▶ **Material provided**
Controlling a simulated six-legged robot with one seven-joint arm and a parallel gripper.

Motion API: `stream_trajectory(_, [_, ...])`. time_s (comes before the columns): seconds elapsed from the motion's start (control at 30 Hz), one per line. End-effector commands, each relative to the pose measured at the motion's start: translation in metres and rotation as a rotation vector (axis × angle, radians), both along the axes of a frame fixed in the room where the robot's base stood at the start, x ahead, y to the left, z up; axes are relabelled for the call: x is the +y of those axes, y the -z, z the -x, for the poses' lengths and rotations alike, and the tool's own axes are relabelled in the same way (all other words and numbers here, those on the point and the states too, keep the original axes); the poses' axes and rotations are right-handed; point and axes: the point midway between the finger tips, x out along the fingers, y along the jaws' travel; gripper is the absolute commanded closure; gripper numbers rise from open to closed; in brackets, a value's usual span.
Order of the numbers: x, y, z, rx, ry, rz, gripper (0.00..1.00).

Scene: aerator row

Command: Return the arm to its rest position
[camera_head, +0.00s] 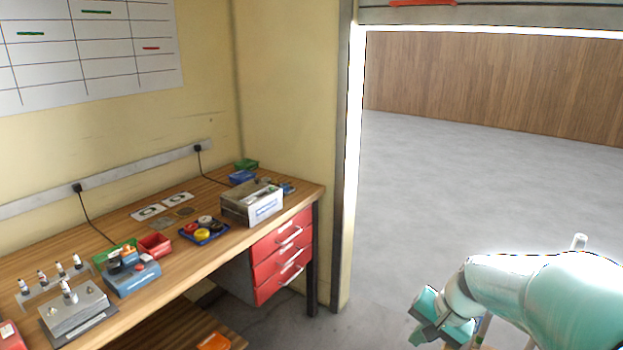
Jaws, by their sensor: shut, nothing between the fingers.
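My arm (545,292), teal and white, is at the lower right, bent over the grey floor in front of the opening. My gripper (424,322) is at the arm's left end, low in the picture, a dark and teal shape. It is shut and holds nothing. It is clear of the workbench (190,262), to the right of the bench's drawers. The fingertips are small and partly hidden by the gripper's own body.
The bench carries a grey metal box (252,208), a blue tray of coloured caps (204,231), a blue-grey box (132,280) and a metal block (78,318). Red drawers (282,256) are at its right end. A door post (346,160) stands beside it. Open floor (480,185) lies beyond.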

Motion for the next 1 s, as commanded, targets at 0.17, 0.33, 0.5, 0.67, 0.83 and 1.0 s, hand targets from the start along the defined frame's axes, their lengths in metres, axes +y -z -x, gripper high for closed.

▶ **Work required**
Set down all the data again exactly as above, pictures excluded.

▶ **Solved exercise**
Controlling a simulated six-legged robot with one seven-joint arm and a parallel gripper.

Motion API: `stream_trajectory(_, [_, ...])`. time_s (comes before the columns): seconds elapsed from the motion's start (control at 30 Hz), one per line. End-effector commands, each relative to the pose measured at the motion's start: translation in metres and rotation as a rotation vector (axis × angle, radians), both along the axes of a frame fixed in the room where the robot's base stood at the start, x ahead, y to the left, z up; axes are relabelled for the call: x is the +y of those axes, y the -z, z the -x, for the poses' lengths and rotations alike, and the tool's own axes are relabelled in the same way (all other words and numbers here, those on the point and the states too, keep the original axes); the poses' axes and rotations are right-handed; point and axes: the point midway between the finger tips, x out along the fingers, y along the jaws' travel; gripper is the absolute commanded closure; gripper numbers rise from open to closed; in brackets, a value's usual span.
Order of the numbers: x, y, z, rx, ry, rz, gripper (0.00..1.00).

Scene: aerator row

Command: Return the arm to its rest position
[camera_head, +0.00s] 
Jaws, by their sensor: shut, nothing between the fingers.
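My arm (545,292), teal and white, is at the lower right, bent over the grey floor in front of the opening. My gripper (424,322) is at the arm's left end, low in the picture, a dark and teal shape. It is shut and holds nothing. It is clear of the workbench (190,262), to the right of the bench's drawers. The fingertips are small and partly hidden by the gripper's own body.
The bench carries a grey metal box (252,208), a blue tray of coloured caps (204,231), a blue-grey box (132,280) and a metal block (78,318). Red drawers (282,256) are at its right end. A door post (346,160) stands beside it. Open floor (480,185) lies beyond.

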Motion for the next 1 s, as commanded, targets at 0.17, 0.33, 0.5, 0.67, 0.83 and 1.0 s, hand targets from the start along the defined frame's axes, their lengths in metres, axes +y -z -x, gripper high for closed.

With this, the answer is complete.